• PROVIDED DATA:
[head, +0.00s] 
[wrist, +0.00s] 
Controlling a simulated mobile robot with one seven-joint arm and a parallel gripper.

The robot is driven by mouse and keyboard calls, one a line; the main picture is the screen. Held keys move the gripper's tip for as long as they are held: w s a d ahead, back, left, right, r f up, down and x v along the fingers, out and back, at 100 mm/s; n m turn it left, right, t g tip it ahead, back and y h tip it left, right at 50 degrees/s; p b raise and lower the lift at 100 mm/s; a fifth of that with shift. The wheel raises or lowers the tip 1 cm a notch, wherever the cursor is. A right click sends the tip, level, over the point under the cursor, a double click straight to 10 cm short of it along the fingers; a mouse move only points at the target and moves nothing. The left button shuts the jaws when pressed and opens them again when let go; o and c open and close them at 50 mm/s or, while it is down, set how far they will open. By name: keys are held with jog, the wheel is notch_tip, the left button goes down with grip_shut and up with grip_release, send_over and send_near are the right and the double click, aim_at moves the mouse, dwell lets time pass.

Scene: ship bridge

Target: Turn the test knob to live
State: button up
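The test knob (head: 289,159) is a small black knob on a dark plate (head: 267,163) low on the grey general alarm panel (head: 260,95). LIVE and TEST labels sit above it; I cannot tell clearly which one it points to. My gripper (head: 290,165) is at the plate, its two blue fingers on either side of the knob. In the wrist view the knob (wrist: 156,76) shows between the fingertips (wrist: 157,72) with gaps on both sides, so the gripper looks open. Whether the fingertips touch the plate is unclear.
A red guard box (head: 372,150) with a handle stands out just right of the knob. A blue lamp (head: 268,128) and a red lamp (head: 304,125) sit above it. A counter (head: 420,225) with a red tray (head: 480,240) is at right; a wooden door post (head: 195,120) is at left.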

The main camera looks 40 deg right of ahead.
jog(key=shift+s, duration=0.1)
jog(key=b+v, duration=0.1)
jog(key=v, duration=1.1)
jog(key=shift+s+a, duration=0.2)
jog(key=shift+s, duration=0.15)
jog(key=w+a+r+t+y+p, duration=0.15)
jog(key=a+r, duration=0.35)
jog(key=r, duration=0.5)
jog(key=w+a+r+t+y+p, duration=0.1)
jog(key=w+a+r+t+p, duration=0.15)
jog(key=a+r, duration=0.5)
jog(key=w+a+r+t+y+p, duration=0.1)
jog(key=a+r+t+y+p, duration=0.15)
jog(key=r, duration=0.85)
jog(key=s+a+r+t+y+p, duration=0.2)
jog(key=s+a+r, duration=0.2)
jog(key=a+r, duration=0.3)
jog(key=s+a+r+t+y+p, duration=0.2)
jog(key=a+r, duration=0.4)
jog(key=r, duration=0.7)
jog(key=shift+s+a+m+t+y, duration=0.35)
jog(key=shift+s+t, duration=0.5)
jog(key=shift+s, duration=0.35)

• PROBLEM:
Check each line above for "robot" and return the ones that have it.

• TASK OUTPUT:
Controlling a simulated mobile robot with one seven-joint arm and a parallel gripper.
The robot is driven by mouse and keyboard calls, one a line; the main picture is the screen. Held keys move the gripper's tip for as long as they are held: w s a d ahead, back, left, right, r f up, down and x v along the fingers, out and back, at 100 mm/s; n m turn it left, right, t g tip it ahead, back and y h tip it left, right at 50 degrees/s; p b raise and lower the lift at 100 mm/s; a fifth of that with shift. The wheel raises or lowers the tip 1 cm a notch, wherever the cursor is. A right click sends the tip, level, over the point under the cursor, a double click straight to 10 cm short of it along the fingers; a mouse move only points at the target and moves nothing. The left button shuts the jaws when pressed and opens them again when let go; o and c open and close them at 50 mm/s or, while it is down, set how far they will open. By name: keys are held with jog, the wheel is notch_tip, the left button goes down with grip_shut and up with grip_release, send_over and send_near are the right and the double click, aim_at moves the mouse, dwell lets time pass.

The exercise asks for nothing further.